* [REQUIREMENTS]: Begin with the first line below and retype each line exactly through the line containing "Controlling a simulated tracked". Any pictures are to be left out.
-- BEGIN DATA TO PROCESS --
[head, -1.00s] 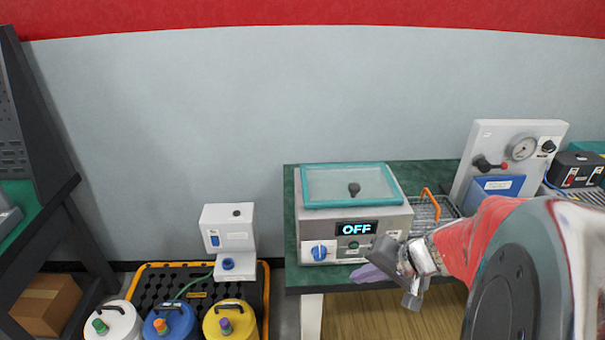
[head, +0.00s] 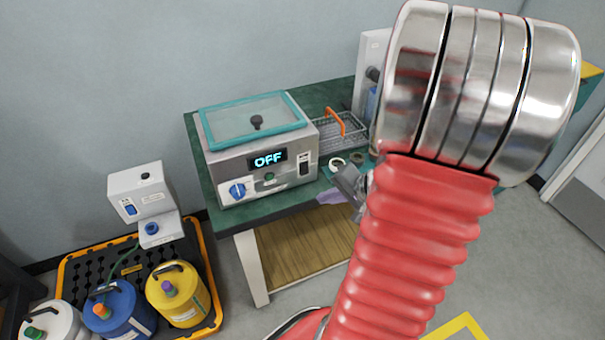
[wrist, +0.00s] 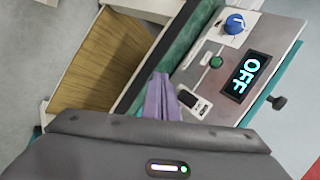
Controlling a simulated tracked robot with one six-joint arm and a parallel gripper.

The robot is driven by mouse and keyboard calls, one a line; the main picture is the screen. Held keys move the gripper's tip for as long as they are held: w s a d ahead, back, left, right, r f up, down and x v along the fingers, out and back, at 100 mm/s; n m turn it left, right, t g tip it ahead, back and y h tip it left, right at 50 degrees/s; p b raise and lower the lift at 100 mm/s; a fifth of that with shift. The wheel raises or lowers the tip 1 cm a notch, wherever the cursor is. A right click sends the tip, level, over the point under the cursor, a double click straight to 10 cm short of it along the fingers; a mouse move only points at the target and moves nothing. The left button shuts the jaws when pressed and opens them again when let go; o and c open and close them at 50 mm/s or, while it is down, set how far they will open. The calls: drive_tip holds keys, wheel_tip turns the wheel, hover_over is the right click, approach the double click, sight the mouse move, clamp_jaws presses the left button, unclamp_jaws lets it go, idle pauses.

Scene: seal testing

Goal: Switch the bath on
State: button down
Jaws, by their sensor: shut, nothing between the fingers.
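The bath (head: 218,168) is a steel box with a teal-rimmed clear lid, on a green-topped bench. Its front display (head: 267,159) reads OFF; the same display (wrist: 247,76) reads OFF in the wrist view. The front panel has a blue knob (head: 237,190), a green button (head: 269,177) and a dark rocker switch (head: 304,164). My gripper (head: 333,197) is shut and empty, its purple fingers low beside the bath's front right corner. In the wrist view its fingertips (wrist: 160,78) are beside the rocker switch (wrist: 187,98); I cannot tell whether they touch anything.
A wire basket with an orange handle (head: 335,122) and small rings (head: 338,163) lie right of the bath. My arm hides much of the right side.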

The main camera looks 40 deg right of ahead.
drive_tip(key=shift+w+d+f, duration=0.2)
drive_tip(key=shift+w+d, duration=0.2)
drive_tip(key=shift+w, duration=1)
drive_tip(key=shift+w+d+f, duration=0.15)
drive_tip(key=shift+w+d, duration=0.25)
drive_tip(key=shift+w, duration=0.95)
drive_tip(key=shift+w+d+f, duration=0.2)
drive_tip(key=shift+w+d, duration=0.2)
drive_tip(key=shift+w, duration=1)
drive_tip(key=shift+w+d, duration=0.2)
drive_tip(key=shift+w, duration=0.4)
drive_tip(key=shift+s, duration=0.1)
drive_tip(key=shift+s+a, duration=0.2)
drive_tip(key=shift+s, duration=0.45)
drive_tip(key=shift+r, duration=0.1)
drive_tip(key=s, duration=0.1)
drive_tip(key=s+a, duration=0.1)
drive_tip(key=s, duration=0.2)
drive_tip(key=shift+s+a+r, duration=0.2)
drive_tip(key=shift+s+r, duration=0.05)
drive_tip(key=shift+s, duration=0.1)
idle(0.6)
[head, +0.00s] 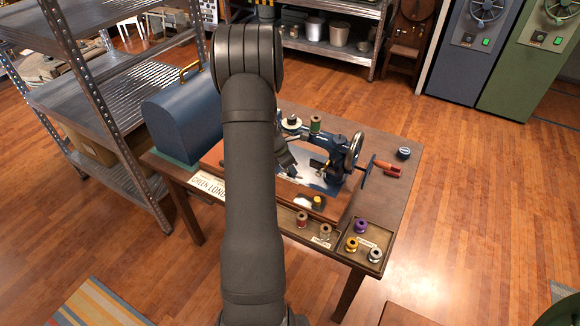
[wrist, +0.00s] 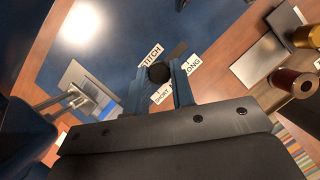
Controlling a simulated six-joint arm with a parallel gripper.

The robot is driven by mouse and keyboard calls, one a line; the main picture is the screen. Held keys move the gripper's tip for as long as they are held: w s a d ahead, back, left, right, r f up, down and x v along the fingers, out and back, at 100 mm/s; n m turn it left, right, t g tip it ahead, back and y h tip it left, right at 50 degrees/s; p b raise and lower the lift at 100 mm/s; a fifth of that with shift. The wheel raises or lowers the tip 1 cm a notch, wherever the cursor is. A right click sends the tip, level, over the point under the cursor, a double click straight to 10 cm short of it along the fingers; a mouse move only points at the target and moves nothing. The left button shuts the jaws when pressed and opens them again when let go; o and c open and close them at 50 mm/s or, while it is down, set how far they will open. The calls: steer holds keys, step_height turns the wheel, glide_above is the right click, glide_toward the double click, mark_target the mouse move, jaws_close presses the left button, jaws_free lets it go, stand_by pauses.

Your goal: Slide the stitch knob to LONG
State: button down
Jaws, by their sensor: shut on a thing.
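The stitch knob (wrist: 158,73) is a small dark round knob on the blue sewing machine body, seen in the wrist view. My gripper (wrist: 157,80) has one finger on each side of it and is shut on it. A STITCH label (wrist: 151,53) is above it, a LONG label (wrist: 193,65) to its right and a SHORT label (wrist: 162,97) just below, partly hidden by the fingers. In the head view the blue sewing machine (head: 336,148) stands on the table, and my arm hides part of it; the knob cannot be made out there.
A blue case (head: 183,120) stands at the table's left. A wooden tray (head: 337,240) with several thread spools lies at the front. A paper card (head: 207,186) lies left of my arm.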

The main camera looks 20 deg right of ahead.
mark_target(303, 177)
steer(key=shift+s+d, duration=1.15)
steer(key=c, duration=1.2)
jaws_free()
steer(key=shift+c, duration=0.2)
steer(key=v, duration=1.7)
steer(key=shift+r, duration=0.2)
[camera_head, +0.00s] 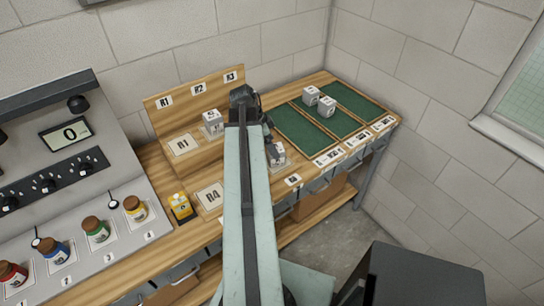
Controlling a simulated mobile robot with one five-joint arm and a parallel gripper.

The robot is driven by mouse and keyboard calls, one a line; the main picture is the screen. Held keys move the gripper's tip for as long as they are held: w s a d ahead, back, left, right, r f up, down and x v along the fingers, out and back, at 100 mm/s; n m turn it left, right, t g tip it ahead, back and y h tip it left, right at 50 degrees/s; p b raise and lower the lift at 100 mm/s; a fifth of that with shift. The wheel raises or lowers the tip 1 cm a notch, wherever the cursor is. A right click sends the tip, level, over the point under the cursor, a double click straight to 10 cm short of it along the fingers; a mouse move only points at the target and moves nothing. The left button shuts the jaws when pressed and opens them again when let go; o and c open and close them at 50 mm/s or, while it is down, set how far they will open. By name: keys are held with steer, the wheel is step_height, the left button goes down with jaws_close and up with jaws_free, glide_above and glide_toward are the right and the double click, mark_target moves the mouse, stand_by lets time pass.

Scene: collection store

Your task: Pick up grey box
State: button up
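Several small grey boxes with pale, marked faces stand on the wooden bench. One grey box (277,155) is right beside my arm, near the bench's front edge. Two more, a grey box (310,96) and another grey box (327,107), stand on the green mats at the right. A further pale grey box (212,122) stands on the raised wooden step at the left of my arm. My gripper (269,137) is partly hidden behind my arm, just above and beside the nearest box. The view does not show whether its fingers touch the box or how far apart they are.
Green mats (299,131) with label cards cover the bench's right side. A yellow container (180,207) stands left of the R4 card (210,196). A grey console (70,180) with small jars fills the left. A wall closes off the back.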

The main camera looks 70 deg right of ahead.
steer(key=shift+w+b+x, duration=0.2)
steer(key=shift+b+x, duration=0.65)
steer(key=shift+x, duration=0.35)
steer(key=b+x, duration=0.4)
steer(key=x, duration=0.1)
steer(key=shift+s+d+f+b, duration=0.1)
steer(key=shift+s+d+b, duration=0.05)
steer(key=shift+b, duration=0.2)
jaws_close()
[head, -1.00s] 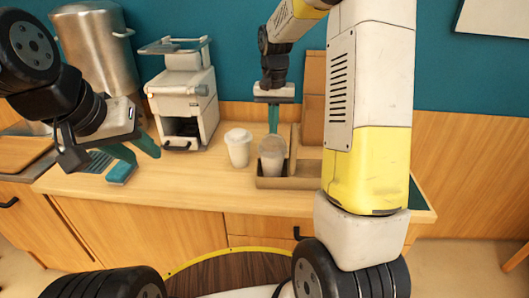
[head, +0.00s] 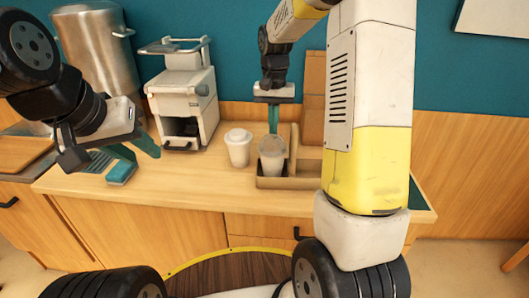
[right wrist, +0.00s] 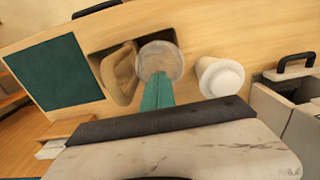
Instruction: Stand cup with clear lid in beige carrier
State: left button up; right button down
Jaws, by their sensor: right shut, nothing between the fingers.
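The cup with the clear lid (head: 271,158) stands upright in the left compartment of the beige carrier (head: 292,183). In the right wrist view the clear lid (right wrist: 160,59) shows round, with the carrier's handle (right wrist: 118,74) on its left. My right gripper (head: 273,130) is shut and empty, pointing down just behind the cup. Its teal fingers (right wrist: 157,92) show together beside the lid; whether they touch the cup I cannot tell. My left gripper (head: 139,167) is open and empty over the left part of the counter.
A cup with a white lid (head: 239,148) stands left of the carrier, also in the right wrist view (right wrist: 220,77). A white coffee machine (head: 184,105) and a steel urn (head: 97,50) stand behind on the left. The counter's front strip (head: 190,195) is clear.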

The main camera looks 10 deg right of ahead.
-- END DATA TO PROCESS --
* [OUTPUT BELOW]:
[head, -1.00s] 
[head, +0.00s] 
[wrist, +0.00s] 
Controlling a simulated tracked robot with one six-joint arm and a parallel gripper.

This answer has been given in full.